From what the prosecutors' office and other sources have revealed, Chu is alleged to have had a fund of NT$300 million to buy up votes at up to NT$6 million each for the speakership election and NT$2 million for the deputy speakership being contested by Tsai Song-hsiung, another independent councilor.

What makes the speakership and deputy speakership worth spending nearly US$10 million to acquire? Because they provide automatic positions on the city's Urban Planning Commission, a small body that administers city zoning, and provide huge influence over the granting of contracts in infrastructure projects. It is no coincidence perhaps that Kaohsiung has just stated work on a mass rapid transit railway project valued at NT$170 billion, nor that Chu's business milieu is steel and construction. It has been alleged by Kaohsiung legislators that Chu was hoping to manipulate the mass rapid transit project, though whether for his own benefit or as the agent of someone else is still not clear.

Also to be revealed is the role of radio station Happy Radio FM97.5, whose general manager Huang Hsin-chung is accused of being Chu's bagman for the bribes.

The details of the case, and once it gets to court they will be voluminous, are perhaps less important outside Taiwan than other things the case reveals. For one thing, it shows how little control central party organizations have over their members - the KMT ordered its councilors not to vote for Chu but 11 out of 12 did so anyway, as did six out of seven of their similarly directed PFP counterparts. As a result, any stated determination by the party center to eradicate "black gold" at the local level has to be seen against the indifference of local politicians to party central's opinion. The KMT said that any councilor who admits to having taken a bribe will be expelled whether they are prosecuted or not, and on Tuesday it expelled seven. That is not, unfortunately, very worrying for corrupt councilors. Most of the independents on the council, including Chu An-hsiung, are people who split from the KMT without it damaging their careers. As long as they can beg or buy enough votes, party support is of little consequence.

Given that the Kaohsiung debacle has made the KMT's "clean hands" claim a laughing stock, there had to be a fall guy: James Chen, head of the party's Organization and Development Committee. Chen's fall from grace was indicative of the tension between the KMT's traditional methods and its new ideology; Chen was a traditional machine politician who, while well aware of what was going on in Kaohsiung didn't see anything particularly wrong with it. These kinds of deal have always been done so that councilors could recoup their election costs - something even more important now that direct party election subsidies have been seriously reduced - the KMT's revenues have fallen dramatically since it lost office at the national level.
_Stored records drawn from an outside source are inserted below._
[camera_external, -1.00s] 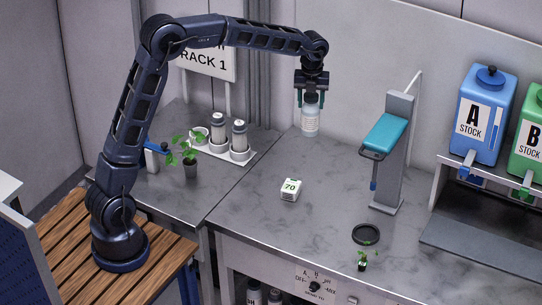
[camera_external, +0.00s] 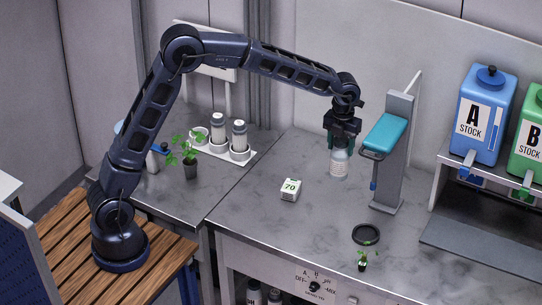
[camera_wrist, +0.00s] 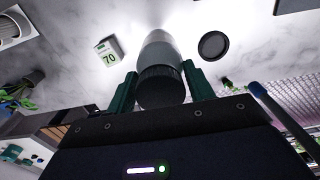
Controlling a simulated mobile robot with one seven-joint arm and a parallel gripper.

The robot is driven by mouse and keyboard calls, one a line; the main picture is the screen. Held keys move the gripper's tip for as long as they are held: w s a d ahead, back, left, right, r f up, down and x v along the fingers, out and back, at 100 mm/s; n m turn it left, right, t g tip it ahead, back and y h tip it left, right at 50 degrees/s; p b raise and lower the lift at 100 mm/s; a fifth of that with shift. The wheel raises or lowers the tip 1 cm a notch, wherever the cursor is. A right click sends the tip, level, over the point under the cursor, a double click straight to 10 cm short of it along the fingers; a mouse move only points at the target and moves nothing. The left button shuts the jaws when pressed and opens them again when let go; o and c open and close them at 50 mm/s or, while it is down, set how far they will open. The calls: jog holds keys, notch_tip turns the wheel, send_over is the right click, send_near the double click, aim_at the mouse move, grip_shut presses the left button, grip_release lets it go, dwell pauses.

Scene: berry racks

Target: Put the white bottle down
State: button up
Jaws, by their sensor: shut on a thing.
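The white bottle (camera_external: 339,163) hangs upright below my gripper (camera_external: 341,146) in the external view, left of the stand with the teal head. My gripper is shut on the bottle's upper end. In the wrist view the bottle (camera_wrist: 160,50) with its dark ribbed cap sits between the two green fingers of my gripper (camera_wrist: 162,88). I cannot tell for sure whether its bottom touches the grey marbled bench (camera_external: 290,232) or is a little above it.
A white block marked 70 (camera_external: 290,189) lies left of the bottle. The teal-headed stand (camera_external: 392,150) is close on the right. A white rack (camera_external: 250,159) holds grey-capped bottles. Bench between is clear.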

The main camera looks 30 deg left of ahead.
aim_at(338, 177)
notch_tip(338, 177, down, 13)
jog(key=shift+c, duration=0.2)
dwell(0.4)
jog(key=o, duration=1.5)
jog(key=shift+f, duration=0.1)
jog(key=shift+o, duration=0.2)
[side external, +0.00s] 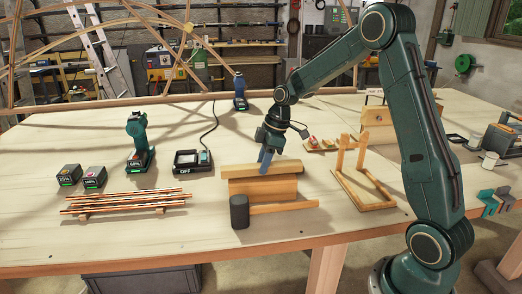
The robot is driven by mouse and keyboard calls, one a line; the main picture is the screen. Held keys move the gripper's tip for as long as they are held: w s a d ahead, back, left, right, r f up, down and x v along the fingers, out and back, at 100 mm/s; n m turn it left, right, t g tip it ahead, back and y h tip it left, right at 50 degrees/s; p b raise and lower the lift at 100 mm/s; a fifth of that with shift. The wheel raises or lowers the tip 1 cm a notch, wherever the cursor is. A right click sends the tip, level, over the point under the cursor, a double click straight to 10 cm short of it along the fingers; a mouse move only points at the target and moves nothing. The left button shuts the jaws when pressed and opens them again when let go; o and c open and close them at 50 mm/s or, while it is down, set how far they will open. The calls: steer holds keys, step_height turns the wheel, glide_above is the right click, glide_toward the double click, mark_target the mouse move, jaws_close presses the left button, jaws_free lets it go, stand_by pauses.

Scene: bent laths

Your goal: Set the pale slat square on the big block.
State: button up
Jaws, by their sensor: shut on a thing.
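The pale slat (285,167) lies across the top of the big block (263,188) in the side external view. It runs nearly level, and its ends reach a little past the block's ends. My gripper (265,164) comes down from above and is shut on the slat near its middle. I cannot tell whether the slat rests on the block or is held just above it, nor how square it sits. The fingers hide a small part of the slat.
A mallet with a dark head (239,211) lies close in front of the block. A wooden frame with two uprights (352,165) stands to the right. Copper-coloured rods (125,201) lie at left. A cordless drill (138,142) and a charger (192,161) stand behind. Bare bench lies front left.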

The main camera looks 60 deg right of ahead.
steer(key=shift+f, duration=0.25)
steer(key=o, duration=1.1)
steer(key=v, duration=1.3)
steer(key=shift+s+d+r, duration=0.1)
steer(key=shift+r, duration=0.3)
Chen simply didn't realize that times are changing - that the greatest burden the KMT faces at in the 2004 presidential election is its reputation for corruption and that the party chairman's anti-corruption drive was supposed to have been taken seriously - unlike so many in the past.

One question being posed about the case, however, concerns the amnesties. Since councilors can only lose their seats if they are convicted of corruption, the amnesties for those who come forward as confession-bearing witnesses mean that what Kaohsiung will soon be left with is a council of whom it is known that two-thirds of its members are corrupt bribe takers but who will be allowed to conduct council business for the next four years until the voters can, if they so desire, boot the rascals out.
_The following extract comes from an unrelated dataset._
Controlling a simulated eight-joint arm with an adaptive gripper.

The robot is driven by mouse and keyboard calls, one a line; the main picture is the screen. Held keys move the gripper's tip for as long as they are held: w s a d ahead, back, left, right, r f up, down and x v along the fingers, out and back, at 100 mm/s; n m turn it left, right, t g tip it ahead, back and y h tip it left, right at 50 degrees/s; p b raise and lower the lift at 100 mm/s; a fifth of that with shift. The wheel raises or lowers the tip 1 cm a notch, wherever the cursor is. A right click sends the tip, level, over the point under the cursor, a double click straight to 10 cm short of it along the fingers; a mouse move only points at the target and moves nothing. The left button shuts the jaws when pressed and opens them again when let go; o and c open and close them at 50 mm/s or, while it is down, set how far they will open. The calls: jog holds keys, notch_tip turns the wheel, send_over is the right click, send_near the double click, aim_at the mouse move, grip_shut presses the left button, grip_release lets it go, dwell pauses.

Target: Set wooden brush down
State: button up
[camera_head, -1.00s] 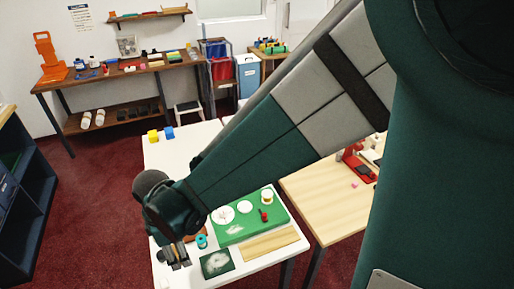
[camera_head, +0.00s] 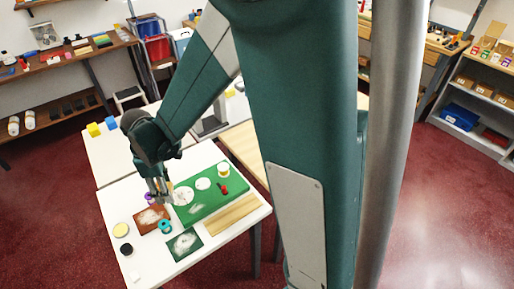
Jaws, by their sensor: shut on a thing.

For some, this kind of impunity leaves a bad taste in the mouth; the Ministry of Justice has been criticized for pursuing the truth about the corruption rather than justice meted out to the corrupt. Almost certainly it is a political decision - though the ministry of course denies it. The idea is, of course, that, given that the DPP councilors are by and large clean - after all they didn't vote for Chu - there is far more to be gained politically by bringing as much dirt surrounding opposition party councilors to light as possible than there is from trying to get these characters jailed.

This strategy may have blowback of two different kinds. The first is that the DPP caucus on the council are almost certainly not as clean as they appear - the first suspected bribe money to be found by investigators was, after all, at the house of the DPP council caucus leader Jan Yung-lung.
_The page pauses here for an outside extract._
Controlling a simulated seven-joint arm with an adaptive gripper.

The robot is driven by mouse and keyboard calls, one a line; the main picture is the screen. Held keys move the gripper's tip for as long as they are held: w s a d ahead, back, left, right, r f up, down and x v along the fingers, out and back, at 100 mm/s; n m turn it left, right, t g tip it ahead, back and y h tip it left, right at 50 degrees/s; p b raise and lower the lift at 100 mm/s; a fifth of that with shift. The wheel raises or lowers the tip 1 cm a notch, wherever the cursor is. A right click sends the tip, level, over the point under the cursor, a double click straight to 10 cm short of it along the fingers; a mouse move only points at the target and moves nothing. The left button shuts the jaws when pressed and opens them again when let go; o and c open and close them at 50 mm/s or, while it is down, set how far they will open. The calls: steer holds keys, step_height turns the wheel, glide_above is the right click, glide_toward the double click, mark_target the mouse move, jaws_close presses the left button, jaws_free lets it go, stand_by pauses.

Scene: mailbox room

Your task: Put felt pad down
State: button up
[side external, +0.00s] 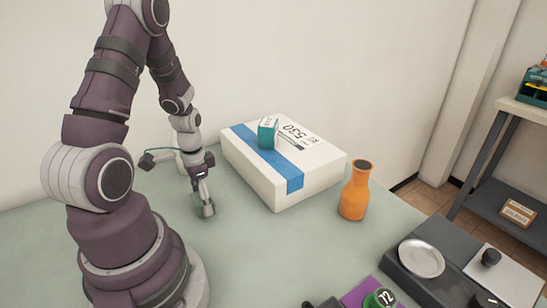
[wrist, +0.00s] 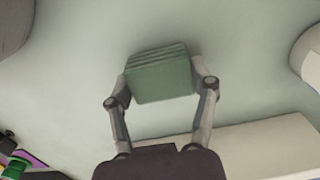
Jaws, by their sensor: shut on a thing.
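The felt pad (wrist: 158,78) is a green, layered block in the wrist view. It is held between the two fingertips of my gripper (wrist: 160,84), with a finger on each side. In the side view my gripper (side external: 205,205) points down, low over the table, left of the white parcel. The pad (side external: 196,204) shows there only as a small green patch, partly hidden by a finger. I cannot tell whether it touches the table.
A white parcel (side external: 320,185) with a blue stripe carries a small teal box (side external: 268,133). An orange bottle (side external: 356,190) stands right of it. A dark tray (side external: 445,285) with a silver dish (side external: 421,258) is at front right. The pale green table (side external: 260,250) is clear in front of the parcel.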

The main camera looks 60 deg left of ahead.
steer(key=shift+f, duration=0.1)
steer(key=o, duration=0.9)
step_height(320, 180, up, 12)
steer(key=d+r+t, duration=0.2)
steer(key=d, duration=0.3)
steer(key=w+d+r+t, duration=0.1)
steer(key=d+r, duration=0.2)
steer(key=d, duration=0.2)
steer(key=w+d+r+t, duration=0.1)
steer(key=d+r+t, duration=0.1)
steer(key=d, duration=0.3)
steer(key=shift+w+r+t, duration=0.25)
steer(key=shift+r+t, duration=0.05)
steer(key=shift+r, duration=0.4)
The second potential problem is an extension of this, namely that, in the public eye, it is not the opposition political parties that are seen as especially corrupt and reprehensible, but rather the venality and malfeasance is ascribed to "politicians" in general, irrespective of party affiliation. And this has serious implications for the nation as a whole. It is not that Kaohsiung is a turning point. Rather it is another brick in the wall of public indifference to the political process and skepticism about the benefits of democracy.

In the bad old pre-democratic days, political life was crony-dominated and crony-driven, as everybody knows. The problem is that it still appears to be. And Taiwanese are beginning to think that all democracy has brought about in Taiwan is a weak vacillating government at the central level and economic decline. There is a thickening strand of public opinion that suggest that the orientation of the past 12 years in Taiwan toward democratization and increasing political rights, has been mistaken and that a little less democracy and a little more concentration on the economy might have been a better strategy.

This feeling is too nebulous, perhaps, to be of serious significance yet. But if the economic bad times continue, it may grow. And if it does, Taiwanese will look west to China's booming economy. Perhaps, people will increasingly wonder, doing a deal with the mainland on unification might not be such a bad idea after all. True, it might erode the democratic system, but this has been - so the thinking goes - of dubious benefit anyway.

For the past decade Taiwan has always set itself apart from mainland China with reference to its democratic system. The irony is that, just as the world is taking greater notice of this, just as there is a US president in the White House prepared to "do whatever it takes" to preserve that system, Taiwanese are increasingly wondering if the system is all it has been cracked up to be, and whether it might be traded, in part for something a little more economically secure.